• [SET EXERCISE] The material below contains a line with "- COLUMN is" and a line with "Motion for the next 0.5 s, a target". Copy exactly those two lines and all lines between them.

• [Stored data entries]
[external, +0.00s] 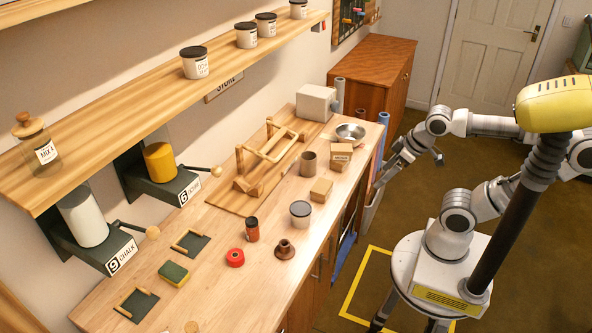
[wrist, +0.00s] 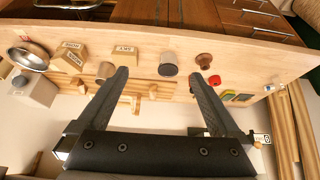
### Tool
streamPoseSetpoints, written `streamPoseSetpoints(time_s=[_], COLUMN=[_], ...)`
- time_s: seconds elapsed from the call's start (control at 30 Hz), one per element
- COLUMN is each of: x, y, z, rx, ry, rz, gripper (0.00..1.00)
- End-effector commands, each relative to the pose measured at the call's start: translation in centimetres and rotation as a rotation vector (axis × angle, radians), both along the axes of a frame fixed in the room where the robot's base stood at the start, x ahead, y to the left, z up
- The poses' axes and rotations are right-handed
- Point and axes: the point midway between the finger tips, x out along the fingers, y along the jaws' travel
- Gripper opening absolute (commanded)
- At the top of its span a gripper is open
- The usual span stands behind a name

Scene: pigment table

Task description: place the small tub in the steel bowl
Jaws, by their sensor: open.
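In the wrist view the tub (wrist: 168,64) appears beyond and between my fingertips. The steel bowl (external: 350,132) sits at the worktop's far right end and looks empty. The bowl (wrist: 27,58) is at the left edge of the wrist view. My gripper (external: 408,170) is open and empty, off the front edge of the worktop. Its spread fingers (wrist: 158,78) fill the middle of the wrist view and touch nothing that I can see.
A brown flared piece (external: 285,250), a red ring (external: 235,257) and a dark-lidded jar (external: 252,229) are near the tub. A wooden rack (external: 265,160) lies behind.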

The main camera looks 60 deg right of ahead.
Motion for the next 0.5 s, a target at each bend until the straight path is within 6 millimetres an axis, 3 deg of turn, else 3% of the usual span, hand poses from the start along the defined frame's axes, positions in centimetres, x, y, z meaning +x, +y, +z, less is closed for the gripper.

---

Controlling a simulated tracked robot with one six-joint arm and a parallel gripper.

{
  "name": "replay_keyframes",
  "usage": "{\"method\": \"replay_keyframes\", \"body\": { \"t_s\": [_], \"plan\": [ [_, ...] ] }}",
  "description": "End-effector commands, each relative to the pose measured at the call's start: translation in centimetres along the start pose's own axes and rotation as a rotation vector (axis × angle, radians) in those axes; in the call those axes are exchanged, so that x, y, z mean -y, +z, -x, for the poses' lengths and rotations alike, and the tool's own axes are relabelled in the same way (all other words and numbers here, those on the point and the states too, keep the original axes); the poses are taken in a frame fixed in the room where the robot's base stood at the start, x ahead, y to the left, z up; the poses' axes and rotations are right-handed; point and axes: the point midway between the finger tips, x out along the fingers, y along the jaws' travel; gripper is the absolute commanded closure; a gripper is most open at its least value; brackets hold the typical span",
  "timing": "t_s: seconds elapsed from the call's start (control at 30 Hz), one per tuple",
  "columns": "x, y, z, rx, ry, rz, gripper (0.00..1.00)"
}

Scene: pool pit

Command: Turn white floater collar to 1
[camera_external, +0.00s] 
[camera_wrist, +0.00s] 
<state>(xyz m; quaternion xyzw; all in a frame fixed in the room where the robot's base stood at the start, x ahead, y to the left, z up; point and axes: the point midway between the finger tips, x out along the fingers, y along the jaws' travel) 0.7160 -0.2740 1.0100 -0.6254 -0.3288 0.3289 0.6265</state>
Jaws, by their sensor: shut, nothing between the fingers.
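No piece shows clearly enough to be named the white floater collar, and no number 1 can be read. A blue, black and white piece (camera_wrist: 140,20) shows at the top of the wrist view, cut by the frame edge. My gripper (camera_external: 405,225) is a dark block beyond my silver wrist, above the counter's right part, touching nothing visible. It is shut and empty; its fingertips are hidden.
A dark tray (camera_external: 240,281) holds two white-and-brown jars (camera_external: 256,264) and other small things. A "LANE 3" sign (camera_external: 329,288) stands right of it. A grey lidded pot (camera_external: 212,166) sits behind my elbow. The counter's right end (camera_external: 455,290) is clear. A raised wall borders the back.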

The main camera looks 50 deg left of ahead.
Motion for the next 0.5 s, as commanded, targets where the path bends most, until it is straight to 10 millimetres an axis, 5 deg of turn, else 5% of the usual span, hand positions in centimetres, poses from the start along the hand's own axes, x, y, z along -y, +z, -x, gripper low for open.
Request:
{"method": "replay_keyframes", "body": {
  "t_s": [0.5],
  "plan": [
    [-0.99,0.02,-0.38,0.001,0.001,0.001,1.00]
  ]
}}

• [OUTPUT BELOW]
- COLUMN is each of: x, y, z, rx, ry, rz, gripper (0.00..1.00)
- End-effector commands, each relative to the pose measured at the call's start: translation in centimetres and rotation as a rotation vector (axis × angle, radians), both along the axes of a frame fixed in the room where the robot's base stood at the start, x ahead, y to the left, z up
- The poses' axes and rotations are right-handed
- Point and axes: the point midway between the finger tips, x out along the fingers, y along the jaws' travel
- Gripper opening absolute (commanded)
- At the top of its span a gripper is open
- The usual span stands behind a name

Scene: pigment table

Task description: place the small tub in the steel bowl
Jaws, by their sensor: open.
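In the wrist view the tub (wrist: 168,64) appears beyond and between my fingertips. The steel bowl (external: 350,132) sits at the worktop's far right end and looks empty. The bowl (wrist: 27,58) is at the left edge of the wrist view. My gripper (external: 408,170) is open and empty, off the front edge of the worktop. Its spread fingers (wrist: 158,78) fill the middle of the wrist view and touch nothing that I can see.
A brown flared piece (external: 285,250), a red ring (external: 235,257) and a dark-lidded jar (external: 252,229) are near the tub. A wooden rack (external: 265,160) lies behind.

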The main camera looks 60 deg right of ahead.
Motion for the next 0.5 s, a target at each bend until the straight path is within 6 millimetres an axis, 3 deg of turn, else 3% of the usual span, hand poses from the start along the defined frame's axes, positions in centimetres, x, y, z meaning +x, +y, +z, less is closed for the gripper.

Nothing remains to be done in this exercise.